Start Data extract

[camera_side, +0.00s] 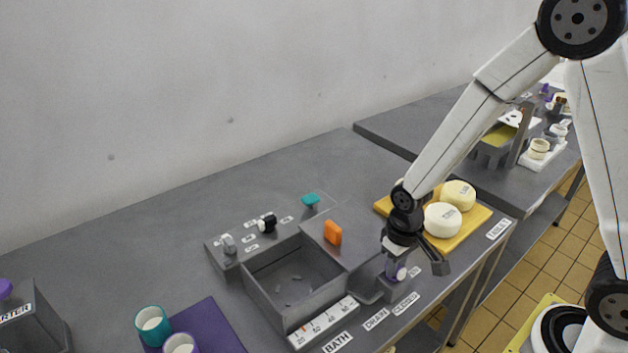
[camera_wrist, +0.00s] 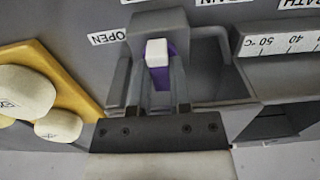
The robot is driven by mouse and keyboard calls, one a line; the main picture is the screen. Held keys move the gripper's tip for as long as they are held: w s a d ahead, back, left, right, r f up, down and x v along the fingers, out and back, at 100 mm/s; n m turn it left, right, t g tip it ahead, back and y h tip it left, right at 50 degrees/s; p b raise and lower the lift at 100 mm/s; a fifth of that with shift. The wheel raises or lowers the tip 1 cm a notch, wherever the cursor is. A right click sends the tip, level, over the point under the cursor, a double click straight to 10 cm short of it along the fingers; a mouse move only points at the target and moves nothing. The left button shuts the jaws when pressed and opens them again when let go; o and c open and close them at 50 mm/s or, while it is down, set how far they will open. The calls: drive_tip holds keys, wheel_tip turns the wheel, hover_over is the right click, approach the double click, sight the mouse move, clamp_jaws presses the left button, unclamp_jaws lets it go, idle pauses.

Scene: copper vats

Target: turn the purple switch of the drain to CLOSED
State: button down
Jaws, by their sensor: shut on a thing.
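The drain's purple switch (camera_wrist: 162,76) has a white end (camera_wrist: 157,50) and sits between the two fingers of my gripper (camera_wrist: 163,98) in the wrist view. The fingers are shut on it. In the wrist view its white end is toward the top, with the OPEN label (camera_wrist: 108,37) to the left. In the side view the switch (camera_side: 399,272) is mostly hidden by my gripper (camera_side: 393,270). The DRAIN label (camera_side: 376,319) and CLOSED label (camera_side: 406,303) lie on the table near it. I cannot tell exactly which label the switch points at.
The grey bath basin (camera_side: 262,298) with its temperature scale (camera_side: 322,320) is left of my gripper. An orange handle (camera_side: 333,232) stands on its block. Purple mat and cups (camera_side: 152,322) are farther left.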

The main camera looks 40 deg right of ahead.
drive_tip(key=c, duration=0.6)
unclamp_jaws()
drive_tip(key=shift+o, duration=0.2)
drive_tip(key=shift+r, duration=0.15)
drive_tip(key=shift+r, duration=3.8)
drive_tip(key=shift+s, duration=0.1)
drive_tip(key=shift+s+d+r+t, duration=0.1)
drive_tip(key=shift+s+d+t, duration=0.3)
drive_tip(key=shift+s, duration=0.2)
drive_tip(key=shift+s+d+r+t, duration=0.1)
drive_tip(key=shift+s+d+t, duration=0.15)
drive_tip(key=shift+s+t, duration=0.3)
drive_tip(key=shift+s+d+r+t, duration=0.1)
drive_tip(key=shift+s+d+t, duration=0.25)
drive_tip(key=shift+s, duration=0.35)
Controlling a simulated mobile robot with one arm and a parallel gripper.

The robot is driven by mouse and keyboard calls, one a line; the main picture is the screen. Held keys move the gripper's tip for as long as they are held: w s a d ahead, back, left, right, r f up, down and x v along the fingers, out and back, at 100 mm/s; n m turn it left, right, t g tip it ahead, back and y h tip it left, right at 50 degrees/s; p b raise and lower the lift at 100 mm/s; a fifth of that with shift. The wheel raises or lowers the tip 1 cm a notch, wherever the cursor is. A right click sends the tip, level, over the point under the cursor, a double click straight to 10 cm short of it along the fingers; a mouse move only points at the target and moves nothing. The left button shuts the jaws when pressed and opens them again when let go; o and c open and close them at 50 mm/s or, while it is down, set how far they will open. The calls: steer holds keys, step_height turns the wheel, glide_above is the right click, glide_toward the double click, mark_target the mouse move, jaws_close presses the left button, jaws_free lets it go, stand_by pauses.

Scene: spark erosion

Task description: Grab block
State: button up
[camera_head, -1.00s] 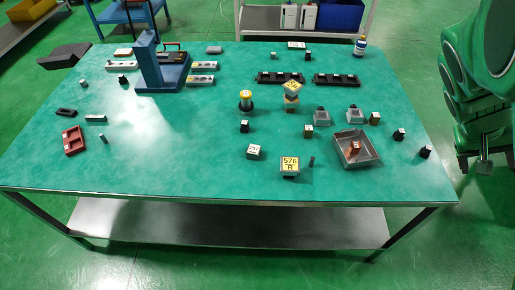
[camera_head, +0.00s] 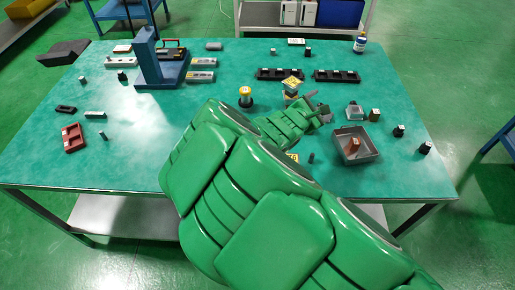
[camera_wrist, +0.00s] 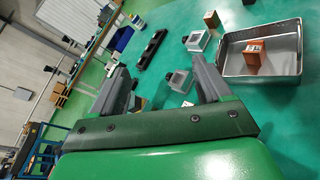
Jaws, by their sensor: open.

End Data extract

■ Goal of the exercise
Using the records above, find and show each line with the string "Scene".

■ Answer for the task
Scene: copper vats
Scene: spark erosion

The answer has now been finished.